This week we harvested green onions – which was our first plant out ever! It was an interesting experience to pull out the same onions I had put into the ground. Somewhere in between there they had somehow grown! We also learned how to harvest broccoli – another task involving our knives, which I LOVE. You basically hack it off the stem and then hack off the leaves and pack it into the box. Hack and pack. Oh – and we learned how to harvest Rainbow chard as well. Pretty much the same deal as the kale – snap it off at the stem and make a bouquet. Unfortunately I didn’t get a picture of the bouquets, but I will during the next harvest. The leaves were GIANT; yellow, red, white, green, and pink. 

some rainbow chard

As the weather continues to get warmer, we are slowly but surely rolling up the Agribon FOR GOOD!! It’s a very exciting time for all of us. Each bed we roll up is one less we have to take on and off each day. 15 beds left! 

Barn life this week has been especially fun – I think it’s all of the hysterical, body shaking laughter that starts at breakfast. For some reason every comment, gesture, incident has been overly ridiculous and deserving of loud outbursts. For example, during a frustrating moment searching for the lid to a particular Tupperware container it was suggested that I crawl into the cabinet to have a look, (which seems like the worst idea ever because obviously it’s going to be dark in there, but ultimately I did find the lid when everything came spilling all over the place as I was trying to get out). This kind of environment is like ‘home’ to my spirit and has felt like a re-birth of sorts. I don’t remember laughing this much or hard since 2004, when I lived with the absolutely hilarious Brad Riley and Erin Paul. I think my barnmates were taken aback the first time I reached a state of pure hysteria, something I know all of you can picture – my deep asthma-cough guffaw bursting the blood vessels in my eyes as they pour out tears - and in between gasps of air, my classic outcry: “I’M GONNA PEE”. 

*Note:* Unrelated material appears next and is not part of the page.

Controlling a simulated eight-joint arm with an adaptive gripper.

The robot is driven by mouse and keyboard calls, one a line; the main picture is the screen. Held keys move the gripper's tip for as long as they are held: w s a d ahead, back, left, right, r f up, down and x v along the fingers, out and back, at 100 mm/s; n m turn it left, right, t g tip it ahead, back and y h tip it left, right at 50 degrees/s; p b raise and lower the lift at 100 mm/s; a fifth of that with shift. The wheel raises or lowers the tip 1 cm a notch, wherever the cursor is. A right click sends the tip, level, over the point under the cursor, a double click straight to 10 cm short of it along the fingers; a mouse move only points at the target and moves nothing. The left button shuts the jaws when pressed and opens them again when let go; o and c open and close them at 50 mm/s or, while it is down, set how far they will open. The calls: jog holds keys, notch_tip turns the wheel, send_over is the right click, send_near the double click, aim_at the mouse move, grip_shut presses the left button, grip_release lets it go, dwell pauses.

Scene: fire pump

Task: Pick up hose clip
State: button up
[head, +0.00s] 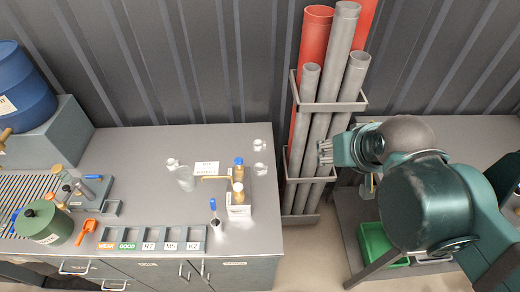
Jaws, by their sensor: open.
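I cannot pick out a hose clip for certain in the head view; it may be too small or hidden. My gripper (325,152) is at the right of the picture, pointing left, in front of the grey pipes in the rack. It is open, and I see nothing held in it. It is apart from the grey bench (240,140), well to the right of the things on it.
A rack (363,103) of grey and red pipes stands between the bench and a right-hand table. The bench holds a labelled compartment tray (155,246), an orange scoop-like item (86,231), a green container (44,223) and bottles (238,172). A green crate (375,245) sits below the right-hand table.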

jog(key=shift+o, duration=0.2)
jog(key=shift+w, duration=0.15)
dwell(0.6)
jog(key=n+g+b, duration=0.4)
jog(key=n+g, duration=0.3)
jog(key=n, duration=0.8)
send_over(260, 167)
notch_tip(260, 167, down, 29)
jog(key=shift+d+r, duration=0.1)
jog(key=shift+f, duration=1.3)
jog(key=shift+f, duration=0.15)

Anyway, it’s been high times. And it’s not just me, which is the beauty of it. Pretty much everyone but Rita has a booming laughter that apparently echos between the hills - tonight at our Pie Friday meeting Deborah reminded us that she is running a silent retreat this coming week and weekend, and asked that we be mindful of loud music, etc. Bill piped in with: “No, for this crew, it’s not their music I hear, it’s all the laughing.” To which we all burst out in laughter.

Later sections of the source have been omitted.